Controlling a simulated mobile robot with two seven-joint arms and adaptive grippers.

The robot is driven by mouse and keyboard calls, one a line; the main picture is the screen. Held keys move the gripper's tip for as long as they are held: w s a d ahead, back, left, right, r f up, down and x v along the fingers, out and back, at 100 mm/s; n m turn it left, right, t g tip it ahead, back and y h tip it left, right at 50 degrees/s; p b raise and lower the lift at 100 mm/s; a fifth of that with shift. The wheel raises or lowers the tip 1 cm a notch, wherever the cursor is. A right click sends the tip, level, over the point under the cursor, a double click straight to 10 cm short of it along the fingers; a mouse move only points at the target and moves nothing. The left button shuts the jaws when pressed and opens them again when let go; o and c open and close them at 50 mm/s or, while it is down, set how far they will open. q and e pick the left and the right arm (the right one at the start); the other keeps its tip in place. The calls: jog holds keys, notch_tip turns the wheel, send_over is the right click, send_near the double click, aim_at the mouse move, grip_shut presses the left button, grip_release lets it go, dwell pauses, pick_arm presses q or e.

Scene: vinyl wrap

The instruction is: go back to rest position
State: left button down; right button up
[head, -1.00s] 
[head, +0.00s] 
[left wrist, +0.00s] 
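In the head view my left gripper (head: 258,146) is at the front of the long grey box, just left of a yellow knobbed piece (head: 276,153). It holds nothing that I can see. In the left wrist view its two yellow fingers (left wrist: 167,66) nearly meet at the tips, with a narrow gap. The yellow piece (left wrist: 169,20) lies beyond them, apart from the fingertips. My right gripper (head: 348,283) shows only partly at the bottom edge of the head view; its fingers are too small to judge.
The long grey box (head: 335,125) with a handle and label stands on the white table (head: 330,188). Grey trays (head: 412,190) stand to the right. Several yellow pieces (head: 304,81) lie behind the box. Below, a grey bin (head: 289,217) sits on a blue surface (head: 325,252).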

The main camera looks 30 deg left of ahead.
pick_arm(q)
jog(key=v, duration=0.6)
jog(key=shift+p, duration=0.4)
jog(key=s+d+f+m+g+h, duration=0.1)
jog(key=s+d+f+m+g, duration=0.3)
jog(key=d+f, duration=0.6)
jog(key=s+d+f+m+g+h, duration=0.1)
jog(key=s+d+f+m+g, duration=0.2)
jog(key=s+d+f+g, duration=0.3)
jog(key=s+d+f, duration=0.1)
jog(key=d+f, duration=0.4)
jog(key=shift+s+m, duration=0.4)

········

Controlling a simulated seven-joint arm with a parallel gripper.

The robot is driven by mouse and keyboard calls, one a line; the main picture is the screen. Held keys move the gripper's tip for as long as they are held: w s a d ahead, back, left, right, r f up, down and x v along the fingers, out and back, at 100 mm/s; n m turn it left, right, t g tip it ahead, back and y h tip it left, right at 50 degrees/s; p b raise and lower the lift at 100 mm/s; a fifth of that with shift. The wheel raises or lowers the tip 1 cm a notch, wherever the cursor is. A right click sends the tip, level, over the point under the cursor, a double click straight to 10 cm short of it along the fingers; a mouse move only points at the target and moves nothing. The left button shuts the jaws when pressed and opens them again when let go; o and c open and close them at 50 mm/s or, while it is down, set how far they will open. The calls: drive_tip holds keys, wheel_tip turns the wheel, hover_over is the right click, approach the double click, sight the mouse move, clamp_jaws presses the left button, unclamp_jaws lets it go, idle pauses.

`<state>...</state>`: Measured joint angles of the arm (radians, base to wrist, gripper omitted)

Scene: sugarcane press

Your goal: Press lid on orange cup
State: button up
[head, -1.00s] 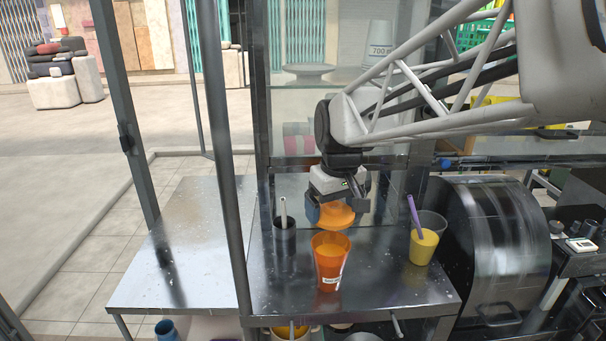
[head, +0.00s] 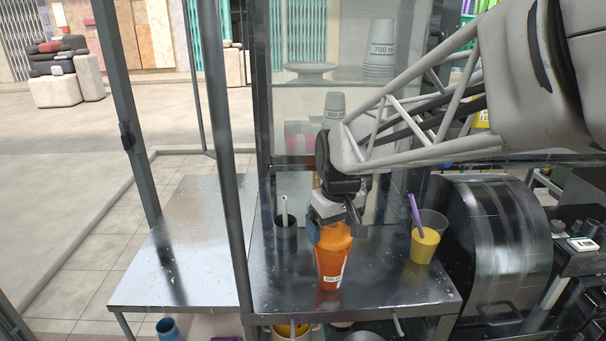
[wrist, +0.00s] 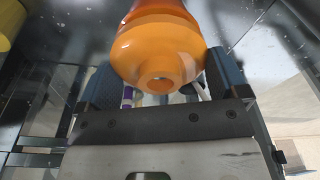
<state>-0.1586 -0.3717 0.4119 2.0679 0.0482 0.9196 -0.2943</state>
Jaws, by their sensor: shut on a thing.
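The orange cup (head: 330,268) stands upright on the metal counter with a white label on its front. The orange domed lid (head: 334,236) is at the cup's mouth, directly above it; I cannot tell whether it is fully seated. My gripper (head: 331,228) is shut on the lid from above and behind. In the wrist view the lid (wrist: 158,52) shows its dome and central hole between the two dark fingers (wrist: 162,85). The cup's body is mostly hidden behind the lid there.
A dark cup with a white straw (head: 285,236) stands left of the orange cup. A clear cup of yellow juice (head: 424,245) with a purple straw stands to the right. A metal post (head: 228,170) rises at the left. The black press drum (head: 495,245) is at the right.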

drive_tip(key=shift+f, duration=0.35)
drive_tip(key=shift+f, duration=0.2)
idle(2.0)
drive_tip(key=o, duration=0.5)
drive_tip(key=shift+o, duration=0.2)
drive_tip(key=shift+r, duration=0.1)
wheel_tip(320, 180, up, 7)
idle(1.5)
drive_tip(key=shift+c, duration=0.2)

········

» Your task
From the material above, reproduce only what runs from the line holding "Controlling a simulated seven-joint" down to the line holding "<state>-0.1586 -0.3717 0.4119", both included, pictures excluded.

» Answer for the task
Controlling a simulated seven-joint arm with a parallel gripper.

The robot is driven by mouse and keyboard calls, one a line; the main picture is the screen. Held keys move the gripper's tip for as long as they are held: w s a d ahead, back, left, right, r f up, down and x v along the fingers, out and back, at 100 mm/s; n m turn it left, right, t g tip it ahead, back and y h tip it left, right at 50 degrees/s; p b raise and lower the lift at 100 mm/s; a fifth of that with shift. The wheel raises or lowers the tip 1 cm a notch, wherever the cursor is. A right click sends the tip, level, over the point under the cursor, a double click straight to 10 cm short of it along the fingers; a mouse move only points at the target and moves nothing. The left button shuts the jaws when pressed and opens them again when let go; o and c open and close them at 50 mm/s or, while it is down, set how far they will open. The calls: drive_tip holds keys, wheel_tip turns the wheel, hover_over is the right click, approach the double click, sight the mouse move, clamp_jaws presses the left button, unclamp_jaws lets it go, idle pauses.

`<state>...</state>`: Measured joint angles of the arm (radians, base to wrist, gripper omitted)

Scene: sugarcane press

Your goal: Press lid on orange cup
State: button up
[head, -1.00s] 
[head, +0.00s] 
[wrist, +0.00s] 
<state>-0.1586 -0.3717 0.4119 2.0679 0.0482 0.9196 -0.2943</state>

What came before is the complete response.